Robot control records:
## Start

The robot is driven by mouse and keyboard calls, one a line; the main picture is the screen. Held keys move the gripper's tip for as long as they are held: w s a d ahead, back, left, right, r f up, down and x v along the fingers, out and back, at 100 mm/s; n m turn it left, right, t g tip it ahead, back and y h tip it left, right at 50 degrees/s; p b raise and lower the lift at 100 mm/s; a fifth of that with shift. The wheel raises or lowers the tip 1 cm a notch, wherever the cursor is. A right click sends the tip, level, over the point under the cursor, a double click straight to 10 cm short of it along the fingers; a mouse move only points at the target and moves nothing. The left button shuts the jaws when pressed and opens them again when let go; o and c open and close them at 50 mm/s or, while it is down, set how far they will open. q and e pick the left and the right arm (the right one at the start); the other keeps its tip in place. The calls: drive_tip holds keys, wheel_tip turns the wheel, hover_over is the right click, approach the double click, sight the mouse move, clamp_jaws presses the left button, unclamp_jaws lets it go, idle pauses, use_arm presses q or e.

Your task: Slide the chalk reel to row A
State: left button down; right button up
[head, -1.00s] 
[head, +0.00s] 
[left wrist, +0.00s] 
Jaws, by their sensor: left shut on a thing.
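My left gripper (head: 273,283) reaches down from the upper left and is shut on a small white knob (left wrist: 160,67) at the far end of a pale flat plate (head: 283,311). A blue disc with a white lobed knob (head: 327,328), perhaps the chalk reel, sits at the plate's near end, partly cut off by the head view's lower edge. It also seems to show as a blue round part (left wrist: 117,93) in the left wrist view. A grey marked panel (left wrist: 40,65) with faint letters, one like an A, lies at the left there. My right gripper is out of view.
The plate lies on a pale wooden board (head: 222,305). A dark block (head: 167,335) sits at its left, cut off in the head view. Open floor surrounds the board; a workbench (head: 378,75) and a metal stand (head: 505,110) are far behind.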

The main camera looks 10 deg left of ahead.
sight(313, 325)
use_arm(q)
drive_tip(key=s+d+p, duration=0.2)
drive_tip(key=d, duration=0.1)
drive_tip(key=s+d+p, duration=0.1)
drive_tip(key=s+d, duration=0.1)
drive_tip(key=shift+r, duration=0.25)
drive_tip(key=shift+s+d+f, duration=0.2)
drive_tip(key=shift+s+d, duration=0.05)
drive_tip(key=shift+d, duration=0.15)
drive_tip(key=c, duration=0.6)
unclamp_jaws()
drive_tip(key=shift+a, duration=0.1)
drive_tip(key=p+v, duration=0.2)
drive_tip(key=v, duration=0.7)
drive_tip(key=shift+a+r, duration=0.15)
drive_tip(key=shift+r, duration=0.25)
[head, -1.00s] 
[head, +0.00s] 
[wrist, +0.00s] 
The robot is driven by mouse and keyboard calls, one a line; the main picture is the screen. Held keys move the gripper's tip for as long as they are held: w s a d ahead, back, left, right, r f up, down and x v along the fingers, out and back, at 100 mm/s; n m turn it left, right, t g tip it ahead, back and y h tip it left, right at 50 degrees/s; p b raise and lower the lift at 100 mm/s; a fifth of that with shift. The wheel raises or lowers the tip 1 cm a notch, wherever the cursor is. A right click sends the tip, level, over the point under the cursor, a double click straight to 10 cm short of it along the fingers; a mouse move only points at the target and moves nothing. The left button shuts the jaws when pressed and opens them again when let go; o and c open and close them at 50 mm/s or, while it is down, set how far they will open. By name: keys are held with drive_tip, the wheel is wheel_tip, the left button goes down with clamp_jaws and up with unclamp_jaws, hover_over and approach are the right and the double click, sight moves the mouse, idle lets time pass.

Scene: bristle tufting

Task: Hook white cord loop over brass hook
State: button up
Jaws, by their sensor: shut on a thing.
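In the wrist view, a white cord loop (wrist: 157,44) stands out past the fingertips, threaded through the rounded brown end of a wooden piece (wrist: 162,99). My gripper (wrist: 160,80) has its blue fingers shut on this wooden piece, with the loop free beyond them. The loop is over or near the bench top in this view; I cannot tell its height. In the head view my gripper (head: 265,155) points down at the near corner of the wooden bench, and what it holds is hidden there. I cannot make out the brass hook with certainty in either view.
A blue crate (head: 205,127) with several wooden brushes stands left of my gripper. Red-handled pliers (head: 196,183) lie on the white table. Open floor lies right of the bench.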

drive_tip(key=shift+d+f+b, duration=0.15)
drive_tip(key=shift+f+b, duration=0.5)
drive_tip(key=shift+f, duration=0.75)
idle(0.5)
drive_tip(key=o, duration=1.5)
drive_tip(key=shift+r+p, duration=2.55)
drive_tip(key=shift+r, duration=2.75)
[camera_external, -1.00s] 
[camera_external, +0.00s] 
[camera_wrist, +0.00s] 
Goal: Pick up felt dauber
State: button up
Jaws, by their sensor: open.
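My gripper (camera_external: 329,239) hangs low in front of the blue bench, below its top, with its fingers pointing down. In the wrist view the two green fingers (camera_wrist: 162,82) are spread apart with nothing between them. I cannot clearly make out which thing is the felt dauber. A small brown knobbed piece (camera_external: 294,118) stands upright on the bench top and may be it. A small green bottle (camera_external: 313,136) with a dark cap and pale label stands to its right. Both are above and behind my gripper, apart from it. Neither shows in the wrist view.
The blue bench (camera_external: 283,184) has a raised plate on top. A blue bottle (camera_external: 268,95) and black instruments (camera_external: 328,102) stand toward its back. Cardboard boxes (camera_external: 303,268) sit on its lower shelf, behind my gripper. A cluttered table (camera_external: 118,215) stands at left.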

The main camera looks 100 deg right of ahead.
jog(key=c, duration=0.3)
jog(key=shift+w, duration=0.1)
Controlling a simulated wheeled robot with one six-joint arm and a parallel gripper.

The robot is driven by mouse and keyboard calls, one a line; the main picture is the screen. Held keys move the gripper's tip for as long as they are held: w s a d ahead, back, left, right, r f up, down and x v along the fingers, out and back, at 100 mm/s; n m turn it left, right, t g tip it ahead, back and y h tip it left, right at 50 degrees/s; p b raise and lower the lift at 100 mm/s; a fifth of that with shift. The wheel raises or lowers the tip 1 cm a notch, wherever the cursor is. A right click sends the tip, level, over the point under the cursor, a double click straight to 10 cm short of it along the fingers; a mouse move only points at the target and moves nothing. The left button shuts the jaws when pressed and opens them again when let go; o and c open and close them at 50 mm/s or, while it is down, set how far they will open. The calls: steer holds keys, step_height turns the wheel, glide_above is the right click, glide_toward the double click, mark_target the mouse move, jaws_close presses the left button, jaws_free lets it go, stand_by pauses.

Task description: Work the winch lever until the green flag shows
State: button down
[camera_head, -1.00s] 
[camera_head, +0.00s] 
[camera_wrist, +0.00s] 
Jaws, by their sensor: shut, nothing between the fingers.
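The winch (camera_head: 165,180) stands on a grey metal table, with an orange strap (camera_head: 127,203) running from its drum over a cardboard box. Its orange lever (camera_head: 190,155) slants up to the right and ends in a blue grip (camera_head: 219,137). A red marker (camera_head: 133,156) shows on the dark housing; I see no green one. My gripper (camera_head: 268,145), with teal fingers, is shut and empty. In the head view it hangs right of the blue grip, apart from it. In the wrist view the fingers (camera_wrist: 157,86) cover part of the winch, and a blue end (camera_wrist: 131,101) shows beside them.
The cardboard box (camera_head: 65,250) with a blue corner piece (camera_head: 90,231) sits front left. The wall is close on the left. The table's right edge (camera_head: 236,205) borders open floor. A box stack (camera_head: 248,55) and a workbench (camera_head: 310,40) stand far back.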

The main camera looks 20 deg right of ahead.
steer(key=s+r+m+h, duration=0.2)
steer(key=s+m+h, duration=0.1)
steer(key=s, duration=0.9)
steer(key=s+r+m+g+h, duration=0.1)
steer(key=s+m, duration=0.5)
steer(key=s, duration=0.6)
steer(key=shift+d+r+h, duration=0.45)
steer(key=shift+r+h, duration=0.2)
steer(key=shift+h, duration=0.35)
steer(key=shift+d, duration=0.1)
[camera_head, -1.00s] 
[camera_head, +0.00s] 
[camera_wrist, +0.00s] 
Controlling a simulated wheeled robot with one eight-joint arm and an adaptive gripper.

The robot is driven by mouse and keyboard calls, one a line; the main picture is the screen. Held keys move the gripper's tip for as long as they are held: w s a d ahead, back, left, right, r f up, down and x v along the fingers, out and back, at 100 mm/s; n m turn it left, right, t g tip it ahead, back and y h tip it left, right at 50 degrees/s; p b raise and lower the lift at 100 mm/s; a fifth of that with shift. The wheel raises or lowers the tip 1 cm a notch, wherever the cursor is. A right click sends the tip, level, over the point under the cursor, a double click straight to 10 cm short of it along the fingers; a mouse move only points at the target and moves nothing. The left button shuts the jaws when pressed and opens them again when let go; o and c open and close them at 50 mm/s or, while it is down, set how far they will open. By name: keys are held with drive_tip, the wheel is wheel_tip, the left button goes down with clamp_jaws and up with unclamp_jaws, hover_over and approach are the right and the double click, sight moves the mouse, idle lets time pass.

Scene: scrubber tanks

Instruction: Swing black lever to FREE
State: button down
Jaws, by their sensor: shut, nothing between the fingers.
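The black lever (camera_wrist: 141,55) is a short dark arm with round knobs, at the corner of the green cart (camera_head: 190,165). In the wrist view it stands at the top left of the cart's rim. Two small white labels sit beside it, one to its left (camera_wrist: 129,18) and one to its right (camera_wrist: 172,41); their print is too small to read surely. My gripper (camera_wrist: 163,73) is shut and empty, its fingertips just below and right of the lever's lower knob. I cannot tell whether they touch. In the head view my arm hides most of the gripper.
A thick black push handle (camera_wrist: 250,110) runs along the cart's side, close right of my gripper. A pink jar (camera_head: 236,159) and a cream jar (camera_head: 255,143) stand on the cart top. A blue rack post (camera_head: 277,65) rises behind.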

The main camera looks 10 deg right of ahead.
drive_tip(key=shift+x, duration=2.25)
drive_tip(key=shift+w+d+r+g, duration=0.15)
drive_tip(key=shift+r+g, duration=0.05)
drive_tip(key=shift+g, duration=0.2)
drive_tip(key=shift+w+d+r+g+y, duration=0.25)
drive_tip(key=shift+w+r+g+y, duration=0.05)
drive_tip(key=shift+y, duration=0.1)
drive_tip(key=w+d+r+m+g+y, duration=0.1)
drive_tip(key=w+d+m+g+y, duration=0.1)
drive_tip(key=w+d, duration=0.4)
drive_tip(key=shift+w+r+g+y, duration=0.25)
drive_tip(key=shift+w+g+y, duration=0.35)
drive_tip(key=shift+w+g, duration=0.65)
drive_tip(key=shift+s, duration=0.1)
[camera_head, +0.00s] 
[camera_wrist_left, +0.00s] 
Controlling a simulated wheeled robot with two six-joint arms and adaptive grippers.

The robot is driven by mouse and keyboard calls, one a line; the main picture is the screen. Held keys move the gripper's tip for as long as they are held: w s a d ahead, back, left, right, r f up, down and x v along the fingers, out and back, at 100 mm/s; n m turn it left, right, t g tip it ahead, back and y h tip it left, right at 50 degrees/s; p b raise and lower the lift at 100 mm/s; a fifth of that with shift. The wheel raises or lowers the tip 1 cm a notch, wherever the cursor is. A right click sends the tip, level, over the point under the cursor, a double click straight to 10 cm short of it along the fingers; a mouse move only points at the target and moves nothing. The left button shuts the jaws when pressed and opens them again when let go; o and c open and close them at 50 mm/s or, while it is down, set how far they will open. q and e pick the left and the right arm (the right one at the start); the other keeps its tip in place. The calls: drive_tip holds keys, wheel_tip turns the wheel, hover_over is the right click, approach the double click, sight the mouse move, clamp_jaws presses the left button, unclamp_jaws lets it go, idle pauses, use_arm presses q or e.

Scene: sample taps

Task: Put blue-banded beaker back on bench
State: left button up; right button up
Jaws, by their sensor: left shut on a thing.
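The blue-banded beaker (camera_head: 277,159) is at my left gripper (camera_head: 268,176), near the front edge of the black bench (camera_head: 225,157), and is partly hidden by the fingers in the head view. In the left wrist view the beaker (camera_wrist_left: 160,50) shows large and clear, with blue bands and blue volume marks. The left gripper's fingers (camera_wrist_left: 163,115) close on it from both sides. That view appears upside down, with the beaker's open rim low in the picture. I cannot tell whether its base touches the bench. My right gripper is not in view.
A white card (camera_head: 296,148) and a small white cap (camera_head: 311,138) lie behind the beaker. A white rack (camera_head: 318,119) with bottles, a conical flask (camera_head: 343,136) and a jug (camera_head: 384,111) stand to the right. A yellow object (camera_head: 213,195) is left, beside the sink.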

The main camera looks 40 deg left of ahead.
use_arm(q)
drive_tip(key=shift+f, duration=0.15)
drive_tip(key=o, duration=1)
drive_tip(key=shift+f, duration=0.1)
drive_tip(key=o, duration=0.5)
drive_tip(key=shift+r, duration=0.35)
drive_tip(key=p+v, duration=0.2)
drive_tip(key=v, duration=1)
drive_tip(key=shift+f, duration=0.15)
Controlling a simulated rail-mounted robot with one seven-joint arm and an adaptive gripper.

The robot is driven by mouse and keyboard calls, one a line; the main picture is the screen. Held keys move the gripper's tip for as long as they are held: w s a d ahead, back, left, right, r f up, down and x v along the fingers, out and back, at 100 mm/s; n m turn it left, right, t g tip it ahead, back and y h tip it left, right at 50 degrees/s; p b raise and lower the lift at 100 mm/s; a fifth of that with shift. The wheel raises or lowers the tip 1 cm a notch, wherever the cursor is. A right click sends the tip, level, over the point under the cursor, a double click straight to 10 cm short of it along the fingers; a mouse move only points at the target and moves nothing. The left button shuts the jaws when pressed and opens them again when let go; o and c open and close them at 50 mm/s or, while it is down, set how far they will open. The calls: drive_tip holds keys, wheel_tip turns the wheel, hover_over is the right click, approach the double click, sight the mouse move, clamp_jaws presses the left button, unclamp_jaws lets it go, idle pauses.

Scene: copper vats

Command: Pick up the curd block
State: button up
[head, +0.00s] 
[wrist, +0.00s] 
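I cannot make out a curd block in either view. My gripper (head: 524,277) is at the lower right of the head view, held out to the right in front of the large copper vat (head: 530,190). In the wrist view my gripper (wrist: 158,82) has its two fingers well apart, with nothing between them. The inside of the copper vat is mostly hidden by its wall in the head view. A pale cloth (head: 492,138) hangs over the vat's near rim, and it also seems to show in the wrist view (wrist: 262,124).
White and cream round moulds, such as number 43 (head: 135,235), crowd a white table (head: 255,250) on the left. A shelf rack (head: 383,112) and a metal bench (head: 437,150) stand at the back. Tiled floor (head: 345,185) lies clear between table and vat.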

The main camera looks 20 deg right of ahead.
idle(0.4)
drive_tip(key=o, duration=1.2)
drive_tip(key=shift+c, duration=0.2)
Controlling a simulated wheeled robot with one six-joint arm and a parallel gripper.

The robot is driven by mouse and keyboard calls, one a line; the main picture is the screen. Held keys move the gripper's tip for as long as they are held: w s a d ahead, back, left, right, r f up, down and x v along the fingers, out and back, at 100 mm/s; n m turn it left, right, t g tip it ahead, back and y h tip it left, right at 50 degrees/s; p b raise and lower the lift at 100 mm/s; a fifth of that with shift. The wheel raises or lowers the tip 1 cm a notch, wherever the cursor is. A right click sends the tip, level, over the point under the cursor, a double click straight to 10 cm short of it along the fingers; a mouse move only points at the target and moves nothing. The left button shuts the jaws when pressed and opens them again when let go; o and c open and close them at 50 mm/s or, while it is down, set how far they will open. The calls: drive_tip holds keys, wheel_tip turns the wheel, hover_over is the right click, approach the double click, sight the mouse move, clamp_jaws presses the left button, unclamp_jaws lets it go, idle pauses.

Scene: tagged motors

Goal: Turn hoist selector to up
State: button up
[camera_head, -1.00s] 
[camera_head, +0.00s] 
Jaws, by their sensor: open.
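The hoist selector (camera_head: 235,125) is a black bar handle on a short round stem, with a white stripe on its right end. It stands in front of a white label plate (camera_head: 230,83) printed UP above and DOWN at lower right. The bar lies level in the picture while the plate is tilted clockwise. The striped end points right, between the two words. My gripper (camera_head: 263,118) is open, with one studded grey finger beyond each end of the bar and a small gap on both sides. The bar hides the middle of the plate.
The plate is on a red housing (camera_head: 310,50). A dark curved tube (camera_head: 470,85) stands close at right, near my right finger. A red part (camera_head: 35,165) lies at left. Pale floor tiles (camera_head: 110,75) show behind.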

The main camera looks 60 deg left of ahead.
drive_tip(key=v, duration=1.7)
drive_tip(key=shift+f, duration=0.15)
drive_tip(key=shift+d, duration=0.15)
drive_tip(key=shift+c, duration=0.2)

## End

(REQUIRED WORK):
From the listing, copy every line where the string "Goal" appears.

(ANSWER FOR THIS EXERCISE):
Goal: Pick up felt dauber
Goal: Turn hoist selector to up

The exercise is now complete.